Y vi el agua moverse. Las olas no sólo van hacia la orilla del mar, sino que vuelven una vez que tocan la arena. Regresan mar adentro. Chocan con las olas monumentales y arrogantes, luego llegan las que van de derecha a izquierda y las que van de izquierda a derecha. En una abundancia de espuma y fragor. Parece como cuando están hirviendo el agua para preparar la pasta y accidentalmente dan un golpe a la olla y el agua de su interior empieza a revolverse, a querer irse a todas partes. 

Así debe de verse el océano desde la mirada de un gigante, una olla en la que nunca deja de revolverse el agua salada. Porque para la pasta se sala el agua, no la pasta. 

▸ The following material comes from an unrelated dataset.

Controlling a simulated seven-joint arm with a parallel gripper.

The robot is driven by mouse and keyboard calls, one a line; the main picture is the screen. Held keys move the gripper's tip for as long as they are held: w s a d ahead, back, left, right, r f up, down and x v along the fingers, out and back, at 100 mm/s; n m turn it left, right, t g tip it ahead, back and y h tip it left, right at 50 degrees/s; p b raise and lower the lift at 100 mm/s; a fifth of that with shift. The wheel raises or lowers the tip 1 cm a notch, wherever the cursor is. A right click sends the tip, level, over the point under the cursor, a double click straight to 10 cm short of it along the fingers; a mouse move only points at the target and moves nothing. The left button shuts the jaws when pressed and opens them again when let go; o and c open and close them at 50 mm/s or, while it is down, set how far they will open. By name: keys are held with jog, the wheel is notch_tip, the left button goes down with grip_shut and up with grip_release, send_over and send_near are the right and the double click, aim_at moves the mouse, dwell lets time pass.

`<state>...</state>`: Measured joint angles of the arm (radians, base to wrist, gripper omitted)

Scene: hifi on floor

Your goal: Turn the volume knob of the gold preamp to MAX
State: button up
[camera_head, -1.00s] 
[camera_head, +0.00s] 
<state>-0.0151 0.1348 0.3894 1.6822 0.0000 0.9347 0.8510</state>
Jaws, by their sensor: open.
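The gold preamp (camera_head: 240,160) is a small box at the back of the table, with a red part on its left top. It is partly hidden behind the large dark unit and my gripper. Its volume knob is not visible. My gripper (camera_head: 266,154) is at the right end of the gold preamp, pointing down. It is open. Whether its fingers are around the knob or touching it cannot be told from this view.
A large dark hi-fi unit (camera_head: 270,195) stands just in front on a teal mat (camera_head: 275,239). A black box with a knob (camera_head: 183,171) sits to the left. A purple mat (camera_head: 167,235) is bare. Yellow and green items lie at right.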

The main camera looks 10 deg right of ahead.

Y es inevitable pensar en nuestra insignificancia, en nuestra pequeñez, en nuestra impotencia como especie. Y da risa el esfuerzo que hacen muchos de parecer más bonitos con los filtros del celular; da risa la señorita que busca el ángulo mejor para fotografiarse las nalgas que pondrá, triste, en una red social para que le pongan corazones hombres hambrientos; da risa el millonario que se jacta de sus millones robados a millones de personas con su prepotencia, da risa incluso su propia corrupción, su vino de 7 mil 560 dólares la botella, su reloj de oro y diamantes y su ilusión de inmortalidad; da risa el afán de poder del político que quiere llegar primero para agarrar lo más que pueda y luego ir de vacaciones con toda su familia y sus guaruras a París. Y comer pasta pasada de cocción.

Dan risa el engaño, la mentira, la hipocresía, frente a estas olas del mar. 

Esto lo sabe el pescador, que con su lancha conoce la enormidad del discurso de las olas y la respeta. Y se ríe de mí. 

Hace bien, el pescador. Por eso yo también me río de mí, junto con él, y me voy a preparar una michelada con clamato y mucho hielo para aguantar esta calor que no quiere parar. Este sol que no se ríe de nosotros porque por supuesto que no sabe reír. Esto sí nos corresponde a nosotros, como recuerda la cebolla. 

Sólo nos quedan lágrimas y risa.

(Si me preguntan a mí, no sé nada del océano, ni de las olas, ni del cambio climático. ¡Pero qué rico llorar a carcajadas!).